**PROBLEM REQUIREMENTS**:
Each line containing the word "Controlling" should be found and copied.

═══ EXERCISE DATA

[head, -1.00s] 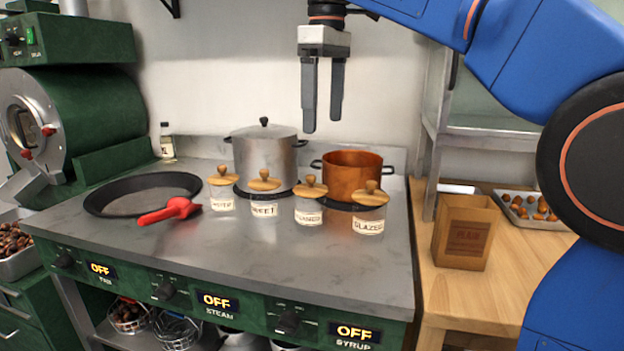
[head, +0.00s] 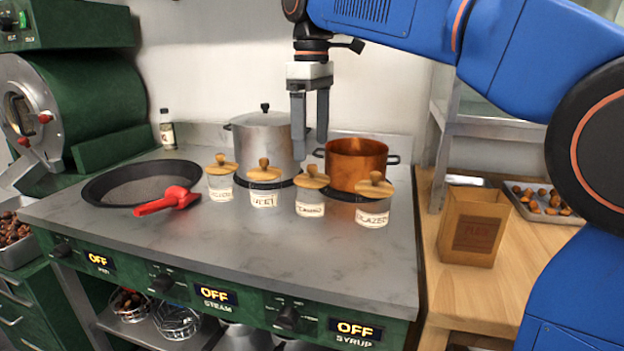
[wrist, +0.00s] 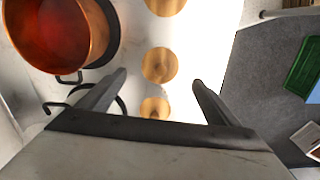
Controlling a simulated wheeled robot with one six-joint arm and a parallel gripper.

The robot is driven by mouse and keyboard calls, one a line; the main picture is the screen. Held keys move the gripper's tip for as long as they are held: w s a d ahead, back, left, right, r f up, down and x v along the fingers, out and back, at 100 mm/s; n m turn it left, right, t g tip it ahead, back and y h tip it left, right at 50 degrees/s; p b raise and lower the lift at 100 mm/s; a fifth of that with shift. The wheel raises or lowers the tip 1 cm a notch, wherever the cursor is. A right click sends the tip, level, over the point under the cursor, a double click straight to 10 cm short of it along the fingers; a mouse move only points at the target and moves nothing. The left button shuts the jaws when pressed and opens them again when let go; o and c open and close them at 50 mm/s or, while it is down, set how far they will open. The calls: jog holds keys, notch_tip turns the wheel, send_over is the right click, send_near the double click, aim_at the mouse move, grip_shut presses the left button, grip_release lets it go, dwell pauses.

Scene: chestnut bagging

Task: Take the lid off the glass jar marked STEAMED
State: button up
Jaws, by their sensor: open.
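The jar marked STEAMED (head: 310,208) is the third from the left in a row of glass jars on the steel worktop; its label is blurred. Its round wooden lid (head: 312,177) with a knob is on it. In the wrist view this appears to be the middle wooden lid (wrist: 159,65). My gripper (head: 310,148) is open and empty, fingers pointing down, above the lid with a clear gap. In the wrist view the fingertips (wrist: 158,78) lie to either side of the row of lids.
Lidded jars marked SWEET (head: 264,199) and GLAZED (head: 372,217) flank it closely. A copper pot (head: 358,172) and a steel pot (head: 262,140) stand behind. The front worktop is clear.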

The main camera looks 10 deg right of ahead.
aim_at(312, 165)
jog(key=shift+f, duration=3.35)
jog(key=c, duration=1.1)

══════
═══ EXERCISE DATA

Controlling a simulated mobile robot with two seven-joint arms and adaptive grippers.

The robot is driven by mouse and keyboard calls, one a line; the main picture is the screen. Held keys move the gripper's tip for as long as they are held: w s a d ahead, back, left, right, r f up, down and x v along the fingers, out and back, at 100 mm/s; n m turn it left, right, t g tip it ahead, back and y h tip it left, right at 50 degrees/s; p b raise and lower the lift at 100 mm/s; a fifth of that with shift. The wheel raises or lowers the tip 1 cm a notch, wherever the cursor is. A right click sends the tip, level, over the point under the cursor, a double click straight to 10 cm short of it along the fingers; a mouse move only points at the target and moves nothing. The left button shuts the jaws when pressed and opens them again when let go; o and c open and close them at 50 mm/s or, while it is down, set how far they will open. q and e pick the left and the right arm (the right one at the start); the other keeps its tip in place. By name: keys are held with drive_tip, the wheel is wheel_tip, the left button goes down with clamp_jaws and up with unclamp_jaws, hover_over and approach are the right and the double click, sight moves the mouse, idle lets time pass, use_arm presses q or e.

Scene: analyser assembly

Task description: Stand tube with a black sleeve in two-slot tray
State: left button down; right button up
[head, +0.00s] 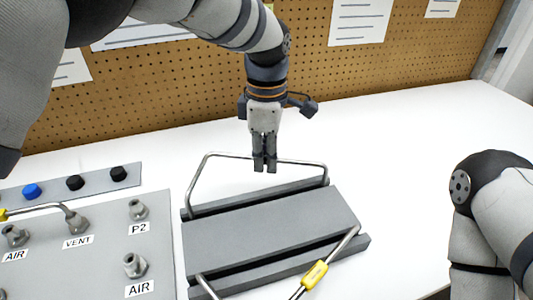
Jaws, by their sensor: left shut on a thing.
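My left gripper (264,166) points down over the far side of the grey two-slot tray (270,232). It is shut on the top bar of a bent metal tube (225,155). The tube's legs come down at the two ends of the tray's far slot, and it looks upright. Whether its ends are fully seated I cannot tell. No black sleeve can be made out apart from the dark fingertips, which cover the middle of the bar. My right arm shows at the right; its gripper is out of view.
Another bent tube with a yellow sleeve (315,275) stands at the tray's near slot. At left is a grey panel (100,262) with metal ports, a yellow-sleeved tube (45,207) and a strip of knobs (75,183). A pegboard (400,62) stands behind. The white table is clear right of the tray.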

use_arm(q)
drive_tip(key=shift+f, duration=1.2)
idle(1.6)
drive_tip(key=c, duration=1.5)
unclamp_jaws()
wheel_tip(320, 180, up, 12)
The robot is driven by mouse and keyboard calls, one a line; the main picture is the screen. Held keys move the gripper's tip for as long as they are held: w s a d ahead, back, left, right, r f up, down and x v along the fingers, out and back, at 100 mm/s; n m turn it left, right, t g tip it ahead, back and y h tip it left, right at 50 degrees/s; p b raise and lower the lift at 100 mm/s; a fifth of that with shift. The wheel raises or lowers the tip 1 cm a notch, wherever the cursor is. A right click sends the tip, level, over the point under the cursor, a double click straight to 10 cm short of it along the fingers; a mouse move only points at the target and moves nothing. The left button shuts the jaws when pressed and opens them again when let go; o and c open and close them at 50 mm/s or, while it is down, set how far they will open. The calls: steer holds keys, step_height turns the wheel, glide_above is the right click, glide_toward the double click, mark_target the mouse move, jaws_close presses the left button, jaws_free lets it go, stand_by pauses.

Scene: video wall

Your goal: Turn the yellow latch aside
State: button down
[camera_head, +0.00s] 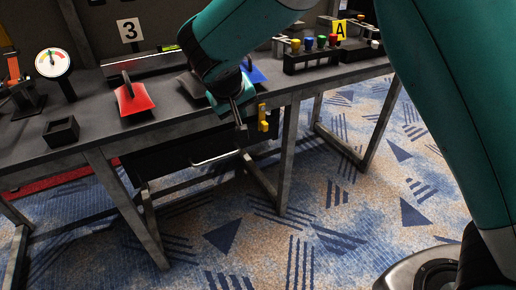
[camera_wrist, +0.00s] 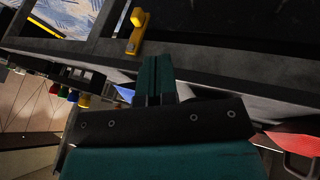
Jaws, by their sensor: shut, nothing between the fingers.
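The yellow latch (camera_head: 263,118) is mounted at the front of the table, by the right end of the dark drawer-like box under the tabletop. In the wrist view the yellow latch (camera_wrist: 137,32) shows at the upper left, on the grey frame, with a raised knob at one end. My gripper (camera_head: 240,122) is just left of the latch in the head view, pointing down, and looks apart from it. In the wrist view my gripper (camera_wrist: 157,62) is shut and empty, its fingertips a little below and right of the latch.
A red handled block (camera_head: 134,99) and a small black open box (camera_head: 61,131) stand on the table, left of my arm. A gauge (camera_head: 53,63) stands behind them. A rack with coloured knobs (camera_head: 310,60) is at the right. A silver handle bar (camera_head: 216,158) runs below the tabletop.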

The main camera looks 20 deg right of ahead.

══════

**WRITTEN SOLUTION**:
Controlling a simulated wheeled robot with one six-joint arm and a parallel gripper.
Controlling a simulated mobile robot with two seven-joint arms and adaptive grippers.

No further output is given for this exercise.